Identify all lines in the listing that include the word "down", and copy them out.

* START DATASET EXCERPT *

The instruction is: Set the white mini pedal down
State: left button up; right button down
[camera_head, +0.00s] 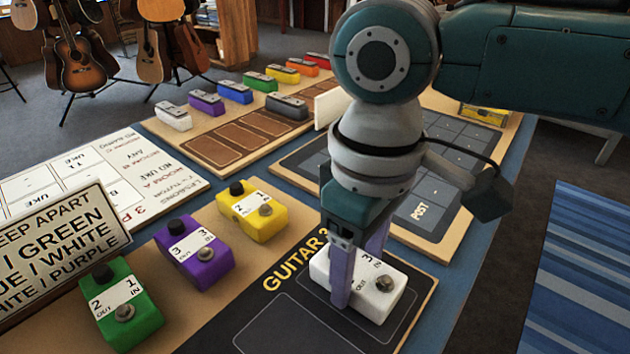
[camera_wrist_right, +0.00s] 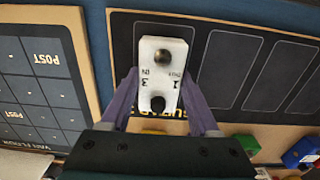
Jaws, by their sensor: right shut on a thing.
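The white mini pedal (camera_head: 385,296) has a label with numbers, a black knob and a metal switch. My right gripper (camera_head: 358,272) is shut on it, one purple-grey finger on each side. The pedal is upright at the right end of the dark GUITAR 3 board (camera_head: 262,312). In the right wrist view the white pedal (camera_wrist_right: 161,79) lies over the end outlined slot (camera_wrist_right: 200,45), roughly along it. I cannot tell whether its base touches the board. My left gripper is not in view.
Green (camera_head: 125,308), purple (camera_head: 194,254) and yellow (camera_head: 252,212) pedals stand left of the board. A sign (camera_head: 65,240) stands at far left. A gridded POST board (camera_head: 425,205) lies behind my right gripper. Other GUITAR 3 slots look empty.

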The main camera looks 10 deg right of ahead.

* END DATASET EXCERPT *

- **RESULT OF THIS TASK**
The instruction is: Set the white mini pedal down
State: left button up; right button down

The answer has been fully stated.